Wer dachte, ein Schneemann könne keine Politik machen, wurde 2006 eines Besseren belehrt. Wenige Tage vor dem Sechseläuten wurde der Böögg von linken «Revolutionär:innen» entführt.

In einer nächtlichen Aktion schlugen sie das Fenster der Garage ein, in der er aufbewahrt wurde, und hinterliessen an seiner Stelle einen Schokoladenosterhasen sowie ein Hammer-und-Sichel-Emblem mit der Botschaft, der Schneemann habe «es satt, seinen Kopf für die Kapitalisten hinzuhalten».

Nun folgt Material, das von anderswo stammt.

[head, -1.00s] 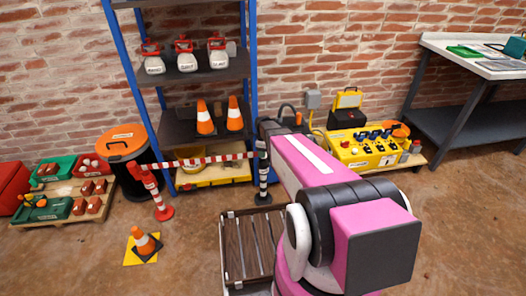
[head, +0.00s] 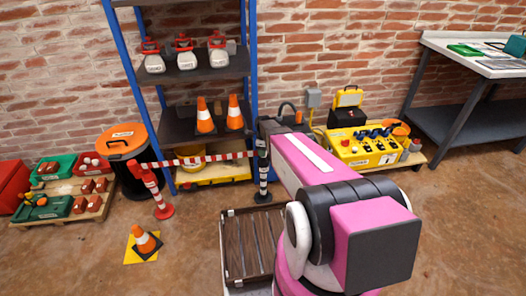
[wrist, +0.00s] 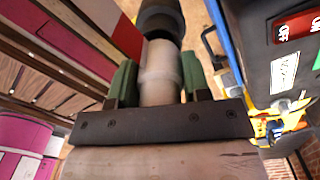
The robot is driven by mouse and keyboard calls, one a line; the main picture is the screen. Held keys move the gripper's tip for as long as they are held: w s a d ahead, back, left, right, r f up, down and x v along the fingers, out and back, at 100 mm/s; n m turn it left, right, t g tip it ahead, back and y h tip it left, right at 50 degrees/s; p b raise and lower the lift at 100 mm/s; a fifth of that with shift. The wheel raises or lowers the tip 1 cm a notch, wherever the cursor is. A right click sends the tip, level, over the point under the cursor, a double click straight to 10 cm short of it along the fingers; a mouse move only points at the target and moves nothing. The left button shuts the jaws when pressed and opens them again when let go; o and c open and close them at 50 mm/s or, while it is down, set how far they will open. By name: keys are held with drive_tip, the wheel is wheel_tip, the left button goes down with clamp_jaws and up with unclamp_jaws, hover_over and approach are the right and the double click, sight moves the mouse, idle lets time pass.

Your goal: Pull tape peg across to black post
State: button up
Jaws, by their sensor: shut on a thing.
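In the head view a red-and-white striped tape (head: 200,160) runs from the red-and-white post (head: 157,196) on the left across to the black post (head: 263,180) with white bands. The tape's right end is close to the black post's top. My arm covers that spot partly, and I cannot tell whether the end is seated. In the wrist view my gripper (wrist: 160,85) has its green fingers shut on a pale cylindrical peg (wrist: 160,65), with a dark round part (wrist: 161,17) beyond it.
A blue-framed shelf (head: 205,65) stands behind the tape. A slatted dark rack (head: 250,245) lies in front of the black post. A yellow control box (head: 365,150) stands to the right. A small cone (head: 143,240) stands on the floor at left.

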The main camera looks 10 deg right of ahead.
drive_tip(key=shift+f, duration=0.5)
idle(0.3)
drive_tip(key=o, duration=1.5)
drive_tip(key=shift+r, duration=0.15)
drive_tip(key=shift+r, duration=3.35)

Seitdem werden mehrere Ersatz-Bööggs bereitgehalten, während der Haupt-Böögg in einer Bank in der Nähe des Sechseläutenplatzes aufbewahrt wird.

In den Jahren 2020 und 2021 fiel die Sechseläuten-Parade aufgrund von Corona aus. Doch am 25. April 2022 wurde der Brauch wiederbelebt.

Nachdem der Böögg im Jahr 2020 verschont geblieben war, wurde er 2021 in einer Schlucht im Kanton Uri ohne Zuschauer:innen verbrannt. Das Ereignis wurde live im Fernsehen übertragen.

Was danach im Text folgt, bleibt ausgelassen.